There is a startling array of threads and ideas spun out of Gibson's mystery shipping container, and although the ending is not as satisfying as his past works, the ideas he brings up are definite worth exploring.
This may not be Gibson's best book (I'm still partial to Virtual Light), but it's certainly an entertaining and thought-provoking of life in the mid-oughties. Definitely recommended to both old fans and novices alike.
The heart of this story is an espionage mystery, but who is chasing whom, and to what end? The plot thickens around, on the one hand a family of Russian trained Cuban ex-pat's practicing their spy tradecraft with devotion and skill, and on the other a drug addicted kidnap victim being dragged around and controlled by a mysterious detective-type. The object of the quests of these two factions remains unknown for most of the book, but that only sweetens the mystery.
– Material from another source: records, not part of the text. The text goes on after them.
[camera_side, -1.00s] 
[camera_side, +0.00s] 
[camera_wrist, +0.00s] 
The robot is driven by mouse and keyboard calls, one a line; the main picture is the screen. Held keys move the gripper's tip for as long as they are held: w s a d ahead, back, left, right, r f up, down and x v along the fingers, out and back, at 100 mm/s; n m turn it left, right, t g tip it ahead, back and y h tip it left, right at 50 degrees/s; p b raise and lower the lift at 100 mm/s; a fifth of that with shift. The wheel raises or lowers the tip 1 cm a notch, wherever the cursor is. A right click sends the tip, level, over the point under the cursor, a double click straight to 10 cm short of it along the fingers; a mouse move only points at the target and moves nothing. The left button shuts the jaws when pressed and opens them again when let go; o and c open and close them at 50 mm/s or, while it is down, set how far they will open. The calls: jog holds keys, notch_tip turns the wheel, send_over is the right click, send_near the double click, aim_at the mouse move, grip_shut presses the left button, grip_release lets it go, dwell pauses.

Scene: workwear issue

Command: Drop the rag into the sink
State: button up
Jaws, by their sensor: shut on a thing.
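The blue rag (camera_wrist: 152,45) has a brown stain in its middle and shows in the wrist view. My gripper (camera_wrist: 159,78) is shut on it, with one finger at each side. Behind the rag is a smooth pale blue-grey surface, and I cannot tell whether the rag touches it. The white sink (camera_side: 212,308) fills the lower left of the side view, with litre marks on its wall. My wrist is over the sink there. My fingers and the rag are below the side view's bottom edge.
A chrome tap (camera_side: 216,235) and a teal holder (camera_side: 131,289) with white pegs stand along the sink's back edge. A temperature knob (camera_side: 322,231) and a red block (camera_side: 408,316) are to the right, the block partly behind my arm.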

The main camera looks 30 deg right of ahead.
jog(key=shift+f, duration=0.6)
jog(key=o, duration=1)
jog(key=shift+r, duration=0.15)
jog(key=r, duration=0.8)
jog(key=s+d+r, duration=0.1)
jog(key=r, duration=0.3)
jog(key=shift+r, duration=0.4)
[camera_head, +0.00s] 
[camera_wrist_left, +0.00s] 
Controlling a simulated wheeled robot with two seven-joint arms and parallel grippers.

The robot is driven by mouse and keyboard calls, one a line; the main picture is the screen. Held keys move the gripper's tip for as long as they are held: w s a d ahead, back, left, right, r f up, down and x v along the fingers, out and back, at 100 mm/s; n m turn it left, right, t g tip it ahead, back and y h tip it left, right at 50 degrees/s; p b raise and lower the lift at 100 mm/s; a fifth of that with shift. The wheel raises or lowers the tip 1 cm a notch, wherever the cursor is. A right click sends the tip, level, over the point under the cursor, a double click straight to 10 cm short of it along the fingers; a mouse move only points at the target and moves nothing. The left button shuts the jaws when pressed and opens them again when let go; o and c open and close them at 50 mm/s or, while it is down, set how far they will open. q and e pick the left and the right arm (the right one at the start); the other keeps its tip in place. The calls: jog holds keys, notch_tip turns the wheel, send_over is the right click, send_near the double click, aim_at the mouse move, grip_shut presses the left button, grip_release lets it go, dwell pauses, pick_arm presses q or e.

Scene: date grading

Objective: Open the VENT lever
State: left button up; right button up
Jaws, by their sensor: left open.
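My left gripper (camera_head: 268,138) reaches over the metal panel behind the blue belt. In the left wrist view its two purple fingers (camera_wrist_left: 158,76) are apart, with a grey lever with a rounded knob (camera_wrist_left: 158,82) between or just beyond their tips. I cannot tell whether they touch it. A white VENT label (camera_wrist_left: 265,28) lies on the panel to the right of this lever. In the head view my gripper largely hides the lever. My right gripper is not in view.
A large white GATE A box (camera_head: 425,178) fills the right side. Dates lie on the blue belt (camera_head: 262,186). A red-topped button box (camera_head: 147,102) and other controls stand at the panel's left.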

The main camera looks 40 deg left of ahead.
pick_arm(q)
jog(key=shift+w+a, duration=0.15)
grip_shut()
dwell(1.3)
There is plenty of suspense and action.
The Machiavellian uber-publisher/advertiser and seemingly omniscient manipulator from Pattern Recognition, Hubertus Bigend, puts his own horse into the race to unravel the mystery. That horse is Hollis Henry, former rock singer and aspiring journalist. The chase for what-is-sought takes us deep into the heart of motive, greed, spycraft, cultural meaning, and ultimately to a negation of the value of the object of the search. The ending, which I won't spoil, evokes that of Hammett's classic detective tale, The Maltese Falcon - also a wild search for an unknown object whose value is negated at the tale's end.
Gibson sits at a nexus that he alone seems to occupy, from he which he spins tales with deep insight into the edges of technology and their roles in shaping art, commerce, corruption, and high and not-so-high culture. And as always, he writes brilliantly.
Top reviews from other countries
Then I had some time to read it much more slowly and carefully and it turned out to be all I have just said but it was also very, very funny. His descriptions of events were, if you read them carefully, really quite hilarious. All of the characters are so beautifully developed and yet are just unbelievably funny.
I really cannot recommend this book strong enough. It makes me want to go back read some of his other ones again and I think I’m going to have to this.
I loved it, especially having enjoyed 'Pattern Recognition' shortly before. I'd recommend 'Pattern Recognition' first to give added depth, but it's by no means essential: 'Spook Country' can stand on its own merits perfectly well. I'm looking forward to moving on to 'Mona Lisa Overdrive' next as a return to the original sci-fi series (it's in my Kindle already).
Some of the old Gibson is still there in this book, like separate characters converging at the end. However, the plot is thin & weak, and characters are just wandering in and out of rooms and cities without much to do or even say.
All we learn in the first 300 pages is that there is a container on a ship somewhere that interests a lot of people. It is only in the last 30 pages or so that things develop from there, when one of the shady characters decides to confide in our heroine (whom he has never seen before - huh?) and finally tells her (and us) what is going on. So now we know what is in the container and why these guys are after it, and the book ends soon afterwards. OK then.
The only character that is remotely interesting is the junkie, whose contribution to the plot is translating several sentences from a form of written Russian in latin alphabet. He is the only one with a credible inner world, thoughts and ideas. Gibson actually uses him on several occasions to voice his own thoughts on US stance on torture (blurted out when he was high), war on Iraq, etc.
In all, a disappointing book for those of us who know about Gibson's masterpieces. Perhaps he is getting old. Or maybe he should go back to writing about the future.
Is there nothing William Gibson can't bring life to? It seems not. I've been reading his books since I read Count Zero out of sequence in 1990, and I've been hooked ever since. Amazing stuff, as always.
I love William Gibson's writing, so anything I put here would be biased. I could recommend it but it may not be to your taste at all - how would I know?